After the Russian military intervention in the Syrian Civil War, TIP's Islam Awazi released photos and a video of its fighters in Al Ghab on the battlefield with captions that said: "standing up strongly to the Nusayri army and the Russians." (المجاهدين التركستانيين يتصدى بقوة للجيش النصيري ومن قبل الروس).[268][269][270][271] A second video of the battle in al Ghab was released by TIP.[272][273][274][275][276][277][278][279][280][281][282] In response to the Russian-backed offensive by the Syrian Army, the Turkistan Islamic Party sent fighters to the Ghab Plain to support rebels in fighting against the Syrian Army, Iranian, and Hezbollah forces.[270][283][284] The Syria-based, Al-Qaeda linked Saudi cleric Abdullah Muhammad Al-Muhaysini arranged for foreign fighters of multiple backgrounds to repeat the phrase "The Levant is the graveyard of the Russians", in a video message, among them was a fighter claiming to be from "East Turkestan".[285]

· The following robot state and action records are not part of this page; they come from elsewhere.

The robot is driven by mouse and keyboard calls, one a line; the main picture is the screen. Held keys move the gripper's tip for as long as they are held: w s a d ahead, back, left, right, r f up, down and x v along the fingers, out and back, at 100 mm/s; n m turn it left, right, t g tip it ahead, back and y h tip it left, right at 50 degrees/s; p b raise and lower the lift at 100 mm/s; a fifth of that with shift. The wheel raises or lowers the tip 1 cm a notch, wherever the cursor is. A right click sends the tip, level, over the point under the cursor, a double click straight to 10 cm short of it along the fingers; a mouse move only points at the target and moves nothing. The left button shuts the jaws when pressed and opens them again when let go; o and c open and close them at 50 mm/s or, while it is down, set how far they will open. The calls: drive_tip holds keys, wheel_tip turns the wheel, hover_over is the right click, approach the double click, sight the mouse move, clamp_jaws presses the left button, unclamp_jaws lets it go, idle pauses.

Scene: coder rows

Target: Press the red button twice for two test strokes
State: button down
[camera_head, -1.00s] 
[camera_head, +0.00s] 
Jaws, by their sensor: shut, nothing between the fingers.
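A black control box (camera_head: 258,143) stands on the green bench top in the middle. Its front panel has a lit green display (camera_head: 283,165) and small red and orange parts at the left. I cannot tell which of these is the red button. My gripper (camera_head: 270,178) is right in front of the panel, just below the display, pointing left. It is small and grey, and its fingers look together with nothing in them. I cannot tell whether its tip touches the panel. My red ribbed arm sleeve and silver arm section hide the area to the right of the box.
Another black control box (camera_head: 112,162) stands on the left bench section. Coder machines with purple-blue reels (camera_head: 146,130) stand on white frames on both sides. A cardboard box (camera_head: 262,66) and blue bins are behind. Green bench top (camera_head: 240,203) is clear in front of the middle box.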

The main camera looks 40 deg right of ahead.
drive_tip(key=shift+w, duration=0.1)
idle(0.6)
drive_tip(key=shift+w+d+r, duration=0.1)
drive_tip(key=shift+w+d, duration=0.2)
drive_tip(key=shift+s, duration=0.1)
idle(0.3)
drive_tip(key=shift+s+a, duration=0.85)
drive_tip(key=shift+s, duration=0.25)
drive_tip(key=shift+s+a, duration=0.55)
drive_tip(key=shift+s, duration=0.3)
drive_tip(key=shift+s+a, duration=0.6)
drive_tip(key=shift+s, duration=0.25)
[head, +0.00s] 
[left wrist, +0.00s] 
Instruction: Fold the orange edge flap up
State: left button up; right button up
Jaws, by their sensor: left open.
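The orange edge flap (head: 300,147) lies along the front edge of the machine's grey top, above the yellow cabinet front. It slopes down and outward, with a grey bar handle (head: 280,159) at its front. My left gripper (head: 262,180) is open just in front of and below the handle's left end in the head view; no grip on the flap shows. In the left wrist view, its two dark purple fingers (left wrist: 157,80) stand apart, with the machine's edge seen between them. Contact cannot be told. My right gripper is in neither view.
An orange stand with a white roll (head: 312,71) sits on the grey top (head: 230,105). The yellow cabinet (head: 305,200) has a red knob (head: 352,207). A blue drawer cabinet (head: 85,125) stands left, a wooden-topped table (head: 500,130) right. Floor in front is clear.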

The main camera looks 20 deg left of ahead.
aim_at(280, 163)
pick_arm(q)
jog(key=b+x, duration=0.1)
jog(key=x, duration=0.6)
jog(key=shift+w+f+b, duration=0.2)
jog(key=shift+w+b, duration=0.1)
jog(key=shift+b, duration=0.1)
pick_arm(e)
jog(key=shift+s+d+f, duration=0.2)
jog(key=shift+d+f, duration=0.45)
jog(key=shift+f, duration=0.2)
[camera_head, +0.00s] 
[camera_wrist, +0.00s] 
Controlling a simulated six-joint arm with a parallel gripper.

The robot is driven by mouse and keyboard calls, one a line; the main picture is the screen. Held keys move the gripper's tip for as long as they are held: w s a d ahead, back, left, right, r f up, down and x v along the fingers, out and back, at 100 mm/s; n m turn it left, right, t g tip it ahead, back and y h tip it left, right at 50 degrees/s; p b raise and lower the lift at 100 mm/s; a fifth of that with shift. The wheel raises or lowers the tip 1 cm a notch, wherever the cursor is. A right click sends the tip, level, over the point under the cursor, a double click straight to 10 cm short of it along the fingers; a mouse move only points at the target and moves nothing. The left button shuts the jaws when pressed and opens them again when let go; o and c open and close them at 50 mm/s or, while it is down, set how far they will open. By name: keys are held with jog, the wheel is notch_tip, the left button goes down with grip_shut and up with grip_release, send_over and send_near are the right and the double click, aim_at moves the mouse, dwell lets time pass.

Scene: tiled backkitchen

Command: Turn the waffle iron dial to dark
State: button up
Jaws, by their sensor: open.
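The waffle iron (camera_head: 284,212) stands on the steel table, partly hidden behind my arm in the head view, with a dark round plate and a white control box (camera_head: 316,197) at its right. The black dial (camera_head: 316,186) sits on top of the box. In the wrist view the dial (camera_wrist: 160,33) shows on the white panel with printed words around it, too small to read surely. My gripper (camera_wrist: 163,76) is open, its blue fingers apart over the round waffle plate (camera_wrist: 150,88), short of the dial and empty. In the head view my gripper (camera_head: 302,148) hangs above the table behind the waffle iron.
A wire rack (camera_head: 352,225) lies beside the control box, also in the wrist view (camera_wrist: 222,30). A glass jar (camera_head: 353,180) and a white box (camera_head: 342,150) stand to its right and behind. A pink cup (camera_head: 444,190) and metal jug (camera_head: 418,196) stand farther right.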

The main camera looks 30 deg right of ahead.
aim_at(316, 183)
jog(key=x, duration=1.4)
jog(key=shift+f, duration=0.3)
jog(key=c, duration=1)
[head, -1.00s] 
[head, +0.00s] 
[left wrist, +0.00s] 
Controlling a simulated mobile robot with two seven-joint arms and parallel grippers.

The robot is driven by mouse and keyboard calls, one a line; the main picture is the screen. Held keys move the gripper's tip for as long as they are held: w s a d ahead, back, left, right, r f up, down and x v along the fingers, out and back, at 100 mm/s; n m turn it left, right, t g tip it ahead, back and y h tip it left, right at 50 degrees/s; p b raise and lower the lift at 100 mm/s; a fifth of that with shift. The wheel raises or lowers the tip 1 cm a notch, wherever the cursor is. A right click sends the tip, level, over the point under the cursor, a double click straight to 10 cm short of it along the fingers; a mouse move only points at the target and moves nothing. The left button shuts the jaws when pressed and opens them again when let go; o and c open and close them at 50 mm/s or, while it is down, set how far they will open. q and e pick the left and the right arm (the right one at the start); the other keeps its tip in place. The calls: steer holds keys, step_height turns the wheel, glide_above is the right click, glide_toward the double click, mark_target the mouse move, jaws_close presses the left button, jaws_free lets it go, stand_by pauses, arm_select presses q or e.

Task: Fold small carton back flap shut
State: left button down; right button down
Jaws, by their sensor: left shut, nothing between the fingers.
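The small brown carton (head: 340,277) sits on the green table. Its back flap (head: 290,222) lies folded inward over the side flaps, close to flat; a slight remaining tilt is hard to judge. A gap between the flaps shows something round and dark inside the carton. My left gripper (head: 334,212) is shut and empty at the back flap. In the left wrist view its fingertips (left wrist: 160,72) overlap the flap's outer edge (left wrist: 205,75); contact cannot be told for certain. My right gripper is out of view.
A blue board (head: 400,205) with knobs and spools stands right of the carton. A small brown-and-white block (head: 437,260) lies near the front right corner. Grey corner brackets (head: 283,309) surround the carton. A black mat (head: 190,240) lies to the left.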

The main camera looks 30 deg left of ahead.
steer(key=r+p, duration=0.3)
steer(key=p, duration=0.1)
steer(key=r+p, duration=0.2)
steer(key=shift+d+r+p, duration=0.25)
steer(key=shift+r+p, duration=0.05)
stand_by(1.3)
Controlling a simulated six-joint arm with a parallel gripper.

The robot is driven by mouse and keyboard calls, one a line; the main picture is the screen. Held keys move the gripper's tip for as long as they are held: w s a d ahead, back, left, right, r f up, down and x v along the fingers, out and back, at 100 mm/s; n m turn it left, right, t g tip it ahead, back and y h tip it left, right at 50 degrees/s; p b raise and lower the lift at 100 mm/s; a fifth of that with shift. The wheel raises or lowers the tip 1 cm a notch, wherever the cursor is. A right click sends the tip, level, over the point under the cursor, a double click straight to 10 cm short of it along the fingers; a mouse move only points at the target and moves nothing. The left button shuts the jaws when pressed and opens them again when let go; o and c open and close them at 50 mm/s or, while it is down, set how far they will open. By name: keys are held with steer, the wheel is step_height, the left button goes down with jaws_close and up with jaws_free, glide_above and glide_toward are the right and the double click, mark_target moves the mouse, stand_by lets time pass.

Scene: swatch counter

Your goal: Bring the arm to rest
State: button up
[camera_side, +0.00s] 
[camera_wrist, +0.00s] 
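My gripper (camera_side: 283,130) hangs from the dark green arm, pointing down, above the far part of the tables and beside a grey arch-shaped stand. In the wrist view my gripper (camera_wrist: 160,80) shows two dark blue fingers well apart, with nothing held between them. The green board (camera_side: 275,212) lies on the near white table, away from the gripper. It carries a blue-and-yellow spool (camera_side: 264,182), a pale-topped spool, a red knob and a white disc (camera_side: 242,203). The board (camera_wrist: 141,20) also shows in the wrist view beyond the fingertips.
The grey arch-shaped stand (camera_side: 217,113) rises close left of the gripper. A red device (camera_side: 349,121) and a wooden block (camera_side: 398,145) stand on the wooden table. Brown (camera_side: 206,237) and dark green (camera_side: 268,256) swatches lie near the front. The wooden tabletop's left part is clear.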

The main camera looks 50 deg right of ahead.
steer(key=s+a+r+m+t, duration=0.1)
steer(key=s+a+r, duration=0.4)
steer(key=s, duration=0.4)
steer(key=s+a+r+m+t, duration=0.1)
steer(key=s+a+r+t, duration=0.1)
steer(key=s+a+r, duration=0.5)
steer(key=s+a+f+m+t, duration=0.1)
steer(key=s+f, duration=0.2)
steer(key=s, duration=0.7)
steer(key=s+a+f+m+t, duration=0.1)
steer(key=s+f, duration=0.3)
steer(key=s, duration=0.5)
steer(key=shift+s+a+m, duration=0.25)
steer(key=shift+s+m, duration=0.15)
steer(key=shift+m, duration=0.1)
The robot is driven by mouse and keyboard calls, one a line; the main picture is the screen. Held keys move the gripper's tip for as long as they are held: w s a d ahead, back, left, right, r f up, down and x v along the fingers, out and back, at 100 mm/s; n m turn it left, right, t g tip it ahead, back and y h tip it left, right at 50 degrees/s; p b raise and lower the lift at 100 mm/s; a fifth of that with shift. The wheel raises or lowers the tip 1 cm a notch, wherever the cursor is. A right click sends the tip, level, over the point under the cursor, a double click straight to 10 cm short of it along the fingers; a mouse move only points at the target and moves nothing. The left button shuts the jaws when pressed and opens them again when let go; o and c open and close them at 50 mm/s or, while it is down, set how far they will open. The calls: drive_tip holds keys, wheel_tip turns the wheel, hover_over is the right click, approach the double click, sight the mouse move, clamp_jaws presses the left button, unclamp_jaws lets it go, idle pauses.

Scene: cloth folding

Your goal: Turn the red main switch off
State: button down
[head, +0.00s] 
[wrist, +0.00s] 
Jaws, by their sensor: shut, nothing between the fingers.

TIP's Islam Awazi released a photo showing the corpse of a beheaded Syrian army soldier, captioned : "The annihilation of one from the Nusayri regime gangs at the hands of the mujahideen - Ghamaam in Jebel Turkman" (هلاك أحد عصابات النظام النصيري على ايدي المجاهدين - غمام جبل التركمان ).[286][287]

TIP released a photo of a rocket captioned : "Side of the rocket which bombarded the mujahideen but did not explode due to the favor of Allah - Ghamaam in Jebel Turkman" (جانب من الصاروخ الذي استهدف المجاهدين ولم ينفجر بفضل لله - غمام جبل التركمان).[288][289] TIP released photos of uniforms, weapons, and ammunition captioned : "The war booty which was captured by the mujahideen from the axis - Ghamaam in Jebel Turkman"(الغنائم التي إغتنمها المجاهدون من محور غمام في جبل التركمان).[290][291]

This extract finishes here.